It’s time we think about impact of our actions on environment

By Vincent Wang'ombe: Monday, June 10th 2019 at 20:18 GMT +3 | Golf
Andrew Chelogoi tees off during the Standard Group Golf Tournament at the Eldoret Golf Club on February 16, 2019. [Kevin Tunoi, Standard]

One evening many years ago in Sigona Golf Club, a guest golfer, let’s call him Allan, asked his hosts for directions on how to get back to Nairobi.

Allan is a member of Karen Country Club and had been driving past Sigona for many years on his way to his other club, Limuru Country Club. He knew how to get to Sigona Golf Club but was unfamiliar with the underpasses from Sigona that would get him back to the city.

When Allan left the clubhouse that evening, he tried his best to follow the directions given by his hosts.
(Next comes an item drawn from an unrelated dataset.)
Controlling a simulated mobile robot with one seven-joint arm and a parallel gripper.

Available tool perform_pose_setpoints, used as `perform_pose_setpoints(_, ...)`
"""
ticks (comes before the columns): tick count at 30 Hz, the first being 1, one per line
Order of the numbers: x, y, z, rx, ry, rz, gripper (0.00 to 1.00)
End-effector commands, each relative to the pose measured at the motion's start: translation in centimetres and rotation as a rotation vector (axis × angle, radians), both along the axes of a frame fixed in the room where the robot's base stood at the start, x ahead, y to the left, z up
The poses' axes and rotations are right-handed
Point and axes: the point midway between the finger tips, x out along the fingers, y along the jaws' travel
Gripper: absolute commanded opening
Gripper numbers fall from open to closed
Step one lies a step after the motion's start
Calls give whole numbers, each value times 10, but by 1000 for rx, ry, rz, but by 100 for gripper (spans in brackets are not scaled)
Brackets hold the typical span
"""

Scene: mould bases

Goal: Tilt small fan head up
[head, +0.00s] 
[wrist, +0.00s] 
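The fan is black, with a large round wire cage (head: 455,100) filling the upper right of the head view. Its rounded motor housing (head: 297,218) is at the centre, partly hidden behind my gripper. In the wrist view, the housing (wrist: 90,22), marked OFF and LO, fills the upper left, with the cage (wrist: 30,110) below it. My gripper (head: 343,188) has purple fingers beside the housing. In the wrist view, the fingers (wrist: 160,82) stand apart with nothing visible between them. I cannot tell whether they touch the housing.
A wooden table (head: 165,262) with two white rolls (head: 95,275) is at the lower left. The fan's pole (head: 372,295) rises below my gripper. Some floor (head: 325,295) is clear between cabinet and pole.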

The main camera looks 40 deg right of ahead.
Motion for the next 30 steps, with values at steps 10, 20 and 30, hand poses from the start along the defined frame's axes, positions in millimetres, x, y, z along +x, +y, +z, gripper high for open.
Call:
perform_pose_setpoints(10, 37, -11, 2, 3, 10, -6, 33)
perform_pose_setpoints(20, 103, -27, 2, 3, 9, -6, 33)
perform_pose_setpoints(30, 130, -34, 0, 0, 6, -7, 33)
He eventually managed to get to the highway after getting lost once or twice in the labyrinth of dirt roads and underpasses in the area.
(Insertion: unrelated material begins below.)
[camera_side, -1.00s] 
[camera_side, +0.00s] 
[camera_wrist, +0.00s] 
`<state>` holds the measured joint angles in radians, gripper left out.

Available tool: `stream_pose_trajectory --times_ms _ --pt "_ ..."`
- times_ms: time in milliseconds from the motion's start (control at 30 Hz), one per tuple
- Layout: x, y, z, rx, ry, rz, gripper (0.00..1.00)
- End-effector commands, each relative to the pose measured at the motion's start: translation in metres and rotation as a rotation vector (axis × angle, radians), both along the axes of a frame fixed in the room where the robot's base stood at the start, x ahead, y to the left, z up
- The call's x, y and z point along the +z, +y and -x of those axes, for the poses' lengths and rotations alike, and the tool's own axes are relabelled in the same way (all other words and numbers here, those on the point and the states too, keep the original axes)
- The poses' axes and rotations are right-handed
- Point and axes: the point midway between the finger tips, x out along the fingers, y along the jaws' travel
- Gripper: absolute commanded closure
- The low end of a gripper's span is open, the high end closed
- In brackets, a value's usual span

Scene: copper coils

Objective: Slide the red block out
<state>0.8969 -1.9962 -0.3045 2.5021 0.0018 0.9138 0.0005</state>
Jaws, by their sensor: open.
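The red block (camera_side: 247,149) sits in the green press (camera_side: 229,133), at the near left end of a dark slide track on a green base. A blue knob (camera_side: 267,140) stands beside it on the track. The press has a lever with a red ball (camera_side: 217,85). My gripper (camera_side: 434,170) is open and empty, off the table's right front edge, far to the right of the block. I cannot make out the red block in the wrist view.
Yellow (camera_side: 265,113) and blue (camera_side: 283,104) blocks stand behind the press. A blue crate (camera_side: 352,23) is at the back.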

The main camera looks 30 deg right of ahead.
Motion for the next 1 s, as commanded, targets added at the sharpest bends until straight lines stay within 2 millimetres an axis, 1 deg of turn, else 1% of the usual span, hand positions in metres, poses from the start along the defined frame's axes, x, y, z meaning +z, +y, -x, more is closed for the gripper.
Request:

Once on the highway, he put his favourite cassette (yes, it was in the era of cassettes) of Koffi Olomide and set out expecting to be home within one hour. Allan was enjoying his drive and lost track of time until he saw lights in the distance. He thought that he was now approaching the Nairobi city centre but there were a few warning bells at the back of his mind.
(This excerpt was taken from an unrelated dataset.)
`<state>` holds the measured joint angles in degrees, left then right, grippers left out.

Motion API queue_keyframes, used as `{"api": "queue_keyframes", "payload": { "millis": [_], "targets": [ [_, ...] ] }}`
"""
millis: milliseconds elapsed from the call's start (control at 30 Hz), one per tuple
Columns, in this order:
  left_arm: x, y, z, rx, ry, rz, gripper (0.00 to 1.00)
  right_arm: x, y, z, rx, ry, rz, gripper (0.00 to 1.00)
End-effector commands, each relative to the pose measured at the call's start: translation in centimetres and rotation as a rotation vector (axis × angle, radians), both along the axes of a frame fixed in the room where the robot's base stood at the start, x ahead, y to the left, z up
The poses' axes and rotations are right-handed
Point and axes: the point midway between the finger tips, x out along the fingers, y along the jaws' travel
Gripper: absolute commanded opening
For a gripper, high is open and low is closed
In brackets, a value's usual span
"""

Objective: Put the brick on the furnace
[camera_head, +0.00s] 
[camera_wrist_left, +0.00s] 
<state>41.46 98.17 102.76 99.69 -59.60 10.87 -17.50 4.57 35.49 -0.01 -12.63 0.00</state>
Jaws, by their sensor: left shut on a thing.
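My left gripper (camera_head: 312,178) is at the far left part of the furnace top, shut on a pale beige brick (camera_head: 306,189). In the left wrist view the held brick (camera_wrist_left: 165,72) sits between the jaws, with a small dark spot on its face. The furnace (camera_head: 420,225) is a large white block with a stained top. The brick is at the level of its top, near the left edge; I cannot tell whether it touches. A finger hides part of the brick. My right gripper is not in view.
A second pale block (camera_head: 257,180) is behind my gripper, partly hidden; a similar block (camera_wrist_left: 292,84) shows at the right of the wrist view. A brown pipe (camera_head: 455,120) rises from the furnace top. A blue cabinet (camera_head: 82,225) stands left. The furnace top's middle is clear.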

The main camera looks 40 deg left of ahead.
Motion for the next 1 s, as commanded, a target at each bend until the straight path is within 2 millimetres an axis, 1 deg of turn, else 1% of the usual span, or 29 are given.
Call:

Then it hit him; he was actually approaching Naivasha town and the lights that he was seeing were those of flower farms. He had been driving in the wrong direction for an hour. He was very far from home.

In as far as the taking care of our environment is concerned, golf clubs have, just like Allan, been going in the wrong direction. Let me explain; a visit to the bushes in the majority of golf courses today, it is common to find discarded plastic bottles. No matter how many dustbins are present on the golf courses, you will still find these plastic bottles lying around.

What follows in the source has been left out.